▸ Robot trajectory data
>>>>>

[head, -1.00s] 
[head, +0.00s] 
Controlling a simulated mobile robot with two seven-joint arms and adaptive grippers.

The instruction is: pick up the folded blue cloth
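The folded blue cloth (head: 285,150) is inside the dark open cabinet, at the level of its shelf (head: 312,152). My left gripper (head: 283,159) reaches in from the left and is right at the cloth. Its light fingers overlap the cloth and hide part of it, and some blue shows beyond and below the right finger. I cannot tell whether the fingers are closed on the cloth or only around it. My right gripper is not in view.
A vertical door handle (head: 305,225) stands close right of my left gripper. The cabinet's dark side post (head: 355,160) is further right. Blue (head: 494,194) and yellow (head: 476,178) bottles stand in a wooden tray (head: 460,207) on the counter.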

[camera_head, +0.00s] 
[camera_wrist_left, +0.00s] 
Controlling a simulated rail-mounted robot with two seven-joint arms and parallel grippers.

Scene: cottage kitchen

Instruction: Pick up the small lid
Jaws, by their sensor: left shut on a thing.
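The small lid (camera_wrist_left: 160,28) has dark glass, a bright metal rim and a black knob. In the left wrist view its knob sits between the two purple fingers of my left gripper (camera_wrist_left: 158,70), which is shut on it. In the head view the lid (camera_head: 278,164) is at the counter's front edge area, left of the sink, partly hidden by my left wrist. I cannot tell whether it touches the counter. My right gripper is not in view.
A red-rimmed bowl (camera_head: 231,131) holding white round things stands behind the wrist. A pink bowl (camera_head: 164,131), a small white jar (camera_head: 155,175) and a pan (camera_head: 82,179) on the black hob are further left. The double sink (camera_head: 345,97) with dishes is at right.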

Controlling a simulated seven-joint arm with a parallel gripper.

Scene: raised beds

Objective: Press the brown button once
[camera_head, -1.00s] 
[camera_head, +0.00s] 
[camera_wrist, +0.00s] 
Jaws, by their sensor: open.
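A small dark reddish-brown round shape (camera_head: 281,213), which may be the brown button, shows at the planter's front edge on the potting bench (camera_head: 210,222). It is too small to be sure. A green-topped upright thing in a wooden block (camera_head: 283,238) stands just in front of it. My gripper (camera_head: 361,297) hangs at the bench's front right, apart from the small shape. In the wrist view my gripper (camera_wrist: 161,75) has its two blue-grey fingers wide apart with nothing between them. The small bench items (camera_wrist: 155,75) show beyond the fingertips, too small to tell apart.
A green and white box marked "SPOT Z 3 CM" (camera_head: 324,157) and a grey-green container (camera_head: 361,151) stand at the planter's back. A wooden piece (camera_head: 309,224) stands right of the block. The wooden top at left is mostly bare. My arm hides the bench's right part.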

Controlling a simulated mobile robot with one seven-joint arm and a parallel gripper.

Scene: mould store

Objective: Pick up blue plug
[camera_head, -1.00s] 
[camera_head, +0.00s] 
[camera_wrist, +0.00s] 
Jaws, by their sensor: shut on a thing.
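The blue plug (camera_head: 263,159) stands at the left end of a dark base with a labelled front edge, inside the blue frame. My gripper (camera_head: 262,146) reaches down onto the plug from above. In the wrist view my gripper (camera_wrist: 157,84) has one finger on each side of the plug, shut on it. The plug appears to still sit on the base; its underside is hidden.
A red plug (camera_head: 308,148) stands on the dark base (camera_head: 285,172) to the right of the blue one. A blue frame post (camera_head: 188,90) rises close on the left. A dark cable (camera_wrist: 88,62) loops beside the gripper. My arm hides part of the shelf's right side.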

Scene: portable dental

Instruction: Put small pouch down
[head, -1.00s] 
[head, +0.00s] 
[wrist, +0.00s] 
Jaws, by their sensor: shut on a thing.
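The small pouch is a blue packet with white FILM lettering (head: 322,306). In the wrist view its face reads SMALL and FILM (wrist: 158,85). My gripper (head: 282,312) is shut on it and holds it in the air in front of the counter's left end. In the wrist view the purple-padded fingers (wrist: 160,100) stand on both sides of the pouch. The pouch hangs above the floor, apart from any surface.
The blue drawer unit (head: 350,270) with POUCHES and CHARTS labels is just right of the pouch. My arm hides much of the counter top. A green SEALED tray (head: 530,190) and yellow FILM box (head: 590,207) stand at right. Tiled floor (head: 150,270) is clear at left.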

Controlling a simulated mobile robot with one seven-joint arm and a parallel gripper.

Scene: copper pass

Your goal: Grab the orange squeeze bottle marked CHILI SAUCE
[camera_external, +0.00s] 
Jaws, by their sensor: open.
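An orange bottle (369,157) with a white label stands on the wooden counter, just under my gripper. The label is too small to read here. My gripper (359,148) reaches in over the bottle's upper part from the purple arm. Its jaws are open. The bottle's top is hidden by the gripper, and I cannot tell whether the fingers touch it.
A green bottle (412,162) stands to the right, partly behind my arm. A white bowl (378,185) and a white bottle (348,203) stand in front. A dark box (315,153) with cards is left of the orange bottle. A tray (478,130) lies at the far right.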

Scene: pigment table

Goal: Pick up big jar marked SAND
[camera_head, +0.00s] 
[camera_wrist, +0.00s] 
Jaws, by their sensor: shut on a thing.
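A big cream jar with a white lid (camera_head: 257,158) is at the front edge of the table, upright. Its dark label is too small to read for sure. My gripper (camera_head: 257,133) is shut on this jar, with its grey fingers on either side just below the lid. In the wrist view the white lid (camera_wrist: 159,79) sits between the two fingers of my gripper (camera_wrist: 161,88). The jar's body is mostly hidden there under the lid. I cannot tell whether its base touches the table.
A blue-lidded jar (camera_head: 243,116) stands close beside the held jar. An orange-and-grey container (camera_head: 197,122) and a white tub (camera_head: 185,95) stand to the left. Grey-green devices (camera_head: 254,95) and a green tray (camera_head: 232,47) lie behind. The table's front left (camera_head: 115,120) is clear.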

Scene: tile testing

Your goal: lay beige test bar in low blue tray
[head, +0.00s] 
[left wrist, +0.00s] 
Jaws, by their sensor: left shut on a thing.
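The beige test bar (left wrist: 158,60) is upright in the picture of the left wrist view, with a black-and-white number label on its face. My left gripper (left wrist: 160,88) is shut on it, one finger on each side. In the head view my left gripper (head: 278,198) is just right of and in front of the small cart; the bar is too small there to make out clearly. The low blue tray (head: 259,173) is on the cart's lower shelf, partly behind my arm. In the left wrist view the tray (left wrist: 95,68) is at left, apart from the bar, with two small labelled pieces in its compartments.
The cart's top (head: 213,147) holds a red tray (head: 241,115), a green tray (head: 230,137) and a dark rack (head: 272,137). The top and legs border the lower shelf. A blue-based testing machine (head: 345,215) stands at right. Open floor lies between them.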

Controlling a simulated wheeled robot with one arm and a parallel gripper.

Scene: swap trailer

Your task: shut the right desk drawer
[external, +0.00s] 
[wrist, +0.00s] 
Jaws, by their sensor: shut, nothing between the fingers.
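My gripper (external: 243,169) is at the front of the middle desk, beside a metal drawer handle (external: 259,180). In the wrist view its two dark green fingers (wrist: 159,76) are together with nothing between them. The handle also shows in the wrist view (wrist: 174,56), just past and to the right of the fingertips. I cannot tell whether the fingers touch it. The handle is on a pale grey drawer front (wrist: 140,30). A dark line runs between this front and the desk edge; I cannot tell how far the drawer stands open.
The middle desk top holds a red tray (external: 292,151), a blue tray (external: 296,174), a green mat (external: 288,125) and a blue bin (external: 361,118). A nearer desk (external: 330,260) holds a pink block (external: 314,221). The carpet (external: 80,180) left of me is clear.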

<<<<<

Type out the material again exactly as presented.

▸ TASK RESULT
[head, -1.00s] 
[head, +0.00s] 
Controlling a simulated mobile robot with two seven-joint arms and adaptive grippers.

The instruction is: pick up the folded blue cloth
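The folded blue cloth (head: 285,150) is inside the dark open cabinet, at the level of its shelf (head: 312,152). My left gripper (head: 283,159) reaches in from the left and is right at the cloth. Its light fingers overlap the cloth and hide part of it, and some blue shows beyond and below the right finger. I cannot tell whether the fingers are closed on the cloth or only around it. My right gripper is not in view.
A vertical door handle (head: 305,225) stands close right of my left gripper. The cabinet's dark side post (head: 355,160) is further right. Blue (head: 494,194) and yellow (head: 476,178) bottles stand in a wooden tray (head: 460,207) on the counter.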

[camera_head, +0.00s] 
[camera_wrist_left, +0.00s] 
Controlling a simulated rail-mounted robot with two seven-joint arms and parallel grippers.

Scene: cottage kitchen

Instruction: Pick up the small lid
Jaws, by their sensor: left shut on a thing.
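The small lid (camera_wrist_left: 160,28) has dark glass, a bright metal rim and a black knob. In the left wrist view its knob sits between the two purple fingers of my left gripper (camera_wrist_left: 158,70), which is shut on it. In the head view the lid (camera_head: 278,164) is at the counter's front edge area, left of the sink, partly hidden by my left wrist. I cannot tell whether it touches the counter. My right gripper is not in view.
A red-rimmed bowl (camera_head: 231,131) holding white round things stands behind the wrist. A pink bowl (camera_head: 164,131), a small white jar (camera_head: 155,175) and a pan (camera_head: 82,179) on the black hob are further left. The double sink (camera_head: 345,97) with dishes is at right.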

Controlling a simulated seven-joint arm with a parallel gripper.

Scene: raised beds

Objective: Press the brown button once
[camera_head, -1.00s] 
[camera_head, +0.00s] 
[camera_wrist, +0.00s] 
Jaws, by their sensor: open.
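A small dark reddish-brown round shape (camera_head: 281,213), which may be the brown button, shows at the planter's front edge on the potting bench (camera_head: 210,222). It is too small to be sure. A green-topped upright thing in a wooden block (camera_head: 283,238) stands just in front of it. My gripper (camera_head: 361,297) hangs at the bench's front right, apart from the small shape. In the wrist view my gripper (camera_wrist: 161,75) has its two blue-grey fingers wide apart with nothing between them. The small bench items (camera_wrist: 155,75) show beyond the fingertips, too small to tell apart.
A green and white box marked "SPOT Z 3 CM" (camera_head: 324,157) and a grey-green container (camera_head: 361,151) stand at the planter's back. A wooden piece (camera_head: 309,224) stands right of the block. The wooden top at left is mostly bare. My arm hides the bench's right part.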

Controlling a simulated mobile robot with one seven-joint arm and a parallel gripper.

Scene: mould store

Objective: Pick up blue plug
[camera_head, -1.00s] 
[camera_head, +0.00s] 
[camera_wrist, +0.00s] 
Jaws, by their sensor: shut on a thing.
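The blue plug (camera_head: 263,159) stands at the left end of a dark base with a labelled front edge, inside the blue frame. My gripper (camera_head: 262,146) reaches down onto the plug from above. In the wrist view my gripper (camera_wrist: 157,84) has one finger on each side of the plug, shut on it. The plug appears to still sit on the base; its underside is hidden.
A red plug (camera_head: 308,148) stands on the dark base (camera_head: 285,172) to the right of the blue one. A blue frame post (camera_head: 188,90) rises close on the left. A dark cable (camera_wrist: 88,62) loops beside the gripper. My arm hides part of the shelf's right side.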

Scene: portable dental

Instruction: Put small pouch down
[head, -1.00s] 
[head, +0.00s] 
[wrist, +0.00s] 
Jaws, by their sensor: shut on a thing.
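The small pouch is a blue packet with white FILM lettering (head: 322,306). In the wrist view its face reads SMALL and FILM (wrist: 158,85). My gripper (head: 282,312) is shut on it and holds it in the air in front of the counter's left end. In the wrist view the purple-padded fingers (wrist: 160,100) stand on both sides of the pouch. The pouch hangs above the floor, apart from any surface.
The blue drawer unit (head: 350,270) with POUCHES and CHARTS labels is just right of the pouch. My arm hides much of the counter top. A green SEALED tray (head: 530,190) and yellow FILM box (head: 590,207) stand at right. Tiled floor (head: 150,270) is clear at left.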

Controlling a simulated mobile robot with one seven-joint arm and a parallel gripper.

Scene: copper pass

Your goal: Grab the orange squeeze bottle marked CHILI SAUCE
[camera_external, +0.00s] 
Jaws, by their sensor: open.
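An orange bottle (369,157) with a white label stands on the wooden counter, just under my gripper. The label is too small to read here. My gripper (359,148) reaches in over the bottle's upper part from the purple arm. Its jaws are open. The bottle's top is hidden by the gripper, and I cannot tell whether the fingers touch it.
A green bottle (412,162) stands to the right, partly behind my arm. A white bowl (378,185) and a white bottle (348,203) stand in front. A dark box (315,153) with cards is left of the orange bottle. A tray (478,130) lies at the far right.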

Scene: pigment table

Goal: Pick up big jar marked SAND
[camera_head, +0.00s] 
[camera_wrist, +0.00s] 
Jaws, by their sensor: shut on a thing.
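A big cream jar with a white lid (camera_head: 257,158) is at the front edge of the table, upright. Its dark label is too small to read for sure. My gripper (camera_head: 257,133) is shut on this jar, with its grey fingers on either side just below the lid. In the wrist view the white lid (camera_wrist: 159,79) sits between the two fingers of my gripper (camera_wrist: 161,88). The jar's body is mostly hidden there under the lid. I cannot tell whether its base touches the table.
A blue-lidded jar (camera_head: 243,116) stands close beside the held jar. An orange-and-grey container (camera_head: 197,122) and a white tub (camera_head: 185,95) stand to the left. Grey-green devices (camera_head: 254,95) and a green tray (camera_head: 232,47) lie behind. The table's front left (camera_head: 115,120) is clear.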

Scene: tile testing

Your goal: lay beige test bar in low blue tray
[head, +0.00s] 
[left wrist, +0.00s] 
Jaws, by their sensor: left shut on a thing.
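The beige test bar (left wrist: 158,60) is upright in the picture of the left wrist view, with a black-and-white number label on its face. My left gripper (left wrist: 160,88) is shut on it, one finger on each side. In the head view my left gripper (head: 278,198) is just right of and in front of the small cart; the bar is too small there to make out clearly. The low blue tray (head: 259,173) is on the cart's lower shelf, partly behind my arm. In the left wrist view the tray (left wrist: 95,68) is at left, apart from the bar, with two small labelled pieces in its compartments.
The cart's top (head: 213,147) holds a red tray (head: 241,115), a green tray (head: 230,137) and a dark rack (head: 272,137). The top and legs border the lower shelf. A blue-based testing machine (head: 345,215) stands at right. Open floor lies between them.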

Controlling a simulated wheeled robot with one arm and a parallel gripper.

Scene: swap trailer

Your task: shut the right desk drawer
[external, +0.00s] 
[wrist, +0.00s] 
Jaws, by their sensor: shut, nothing between the fingers.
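My gripper (external: 243,169) is at the front of the middle desk, beside a metal drawer handle (external: 259,180). In the wrist view its two dark green fingers (wrist: 159,76) are together with nothing between them. The handle also shows in the wrist view (wrist: 174,56), just past and to the right of the fingertips. I cannot tell whether the fingers touch it. The handle is on a pale grey drawer front (wrist: 140,30). A dark line runs between this front and the desk edge; I cannot tell how far the drawer stands open.
The middle desk top holds a red tray (external: 292,151), a blue tray (external: 296,174), a green mat (external: 288,125) and a blue bin (external: 361,118). A nearer desk (external: 330,260) holds a pink block (external: 314,221). The carpet (external: 80,180) left of me is clear.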

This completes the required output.